* _Collected material_

= = = = = = =

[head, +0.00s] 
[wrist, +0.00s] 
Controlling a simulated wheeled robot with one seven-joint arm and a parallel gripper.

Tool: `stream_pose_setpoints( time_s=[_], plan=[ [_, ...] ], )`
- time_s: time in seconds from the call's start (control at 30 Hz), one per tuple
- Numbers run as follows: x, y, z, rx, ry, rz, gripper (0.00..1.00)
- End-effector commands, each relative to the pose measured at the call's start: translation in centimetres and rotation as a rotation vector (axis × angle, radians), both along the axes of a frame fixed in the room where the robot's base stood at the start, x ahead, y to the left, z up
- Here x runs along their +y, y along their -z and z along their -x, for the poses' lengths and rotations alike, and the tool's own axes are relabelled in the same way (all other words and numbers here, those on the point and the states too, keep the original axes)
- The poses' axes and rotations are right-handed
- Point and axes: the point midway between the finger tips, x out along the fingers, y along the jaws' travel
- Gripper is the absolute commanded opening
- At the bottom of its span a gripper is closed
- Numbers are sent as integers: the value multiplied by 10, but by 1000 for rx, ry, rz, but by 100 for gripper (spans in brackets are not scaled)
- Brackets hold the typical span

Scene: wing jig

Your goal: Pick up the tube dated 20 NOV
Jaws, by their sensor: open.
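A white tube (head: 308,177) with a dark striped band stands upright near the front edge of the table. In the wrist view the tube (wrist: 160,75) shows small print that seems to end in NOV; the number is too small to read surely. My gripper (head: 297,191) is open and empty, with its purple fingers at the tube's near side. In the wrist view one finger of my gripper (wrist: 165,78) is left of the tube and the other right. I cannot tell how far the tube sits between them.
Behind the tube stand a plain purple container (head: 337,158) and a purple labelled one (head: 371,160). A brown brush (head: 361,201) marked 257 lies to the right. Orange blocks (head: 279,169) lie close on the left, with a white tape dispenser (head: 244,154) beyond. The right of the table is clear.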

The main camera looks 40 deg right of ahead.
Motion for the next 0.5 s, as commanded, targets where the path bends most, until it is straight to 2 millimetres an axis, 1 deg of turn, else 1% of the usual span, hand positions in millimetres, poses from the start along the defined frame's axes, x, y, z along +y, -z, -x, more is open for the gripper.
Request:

= = = = = = =

* _What you will do_
Transcribe, word for word, every line from the line with "- End-effector commands, each" to the line with "The main camera looks 40 deg right of ahead.", inclusive, and output nothing else.

* _Solution_
- End-effector commands, each relative to the pose measured at the call's start: translation in centimetres and rotation as a rotation vector (axis × angle, radians), both along the axes of a frame fixed in the room where the robot's base stood at the start, x ahead, y to the left, z up
- Here x runs along their +y, y along their -z and z along their -x, for the poses' lengths and rotations alike, and the tool's own axes are relabelled in the same way (all other words and numbers here, those on the point and the states too, keep the original axes)
- The poses' axes and rotations are right-handed
- Point and axes: the point midway between the finger tips, x out along the fingers, y along the jaws' travel
- Gripper is the absolute commanded opening
- At the bottom of its span a gripper is closed
- Numbers are sent as integers: the value multiplied by 10, but by 1000 for rx, ry, rz, but by 100 for gripper (spans in brackets are not scaled)
- Brackets hold the typical span

Scene: wing jig

Your goal: Pick up the tube dated 20 NOV
Jaws, by their sensor: open.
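A white tube (head: 308,177) with a dark striped band stands upright near the front edge of the table. In the wrist view the tube (wrist: 160,75) shows small print that seems to end in NOV; the number is too small to read surely. My gripper (head: 297,191) is open and empty, with its purple fingers at the tube's near side. In the wrist view one finger of my gripper (wrist: 165,78) is left of the tube and the other right. I cannot tell how far the tube sits between them.
Behind the tube stand a plain purple container (head: 337,158) and a purple labelled one (head: 371,160). A brown brush (head: 361,201) marked 257 lies to the right. Orange blocks (head: 279,169) lie close on the left, with a white tape dispenser (head: 244,154) beyond. The right of the table is clear.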

The main camera looks 40 deg right of ahead.

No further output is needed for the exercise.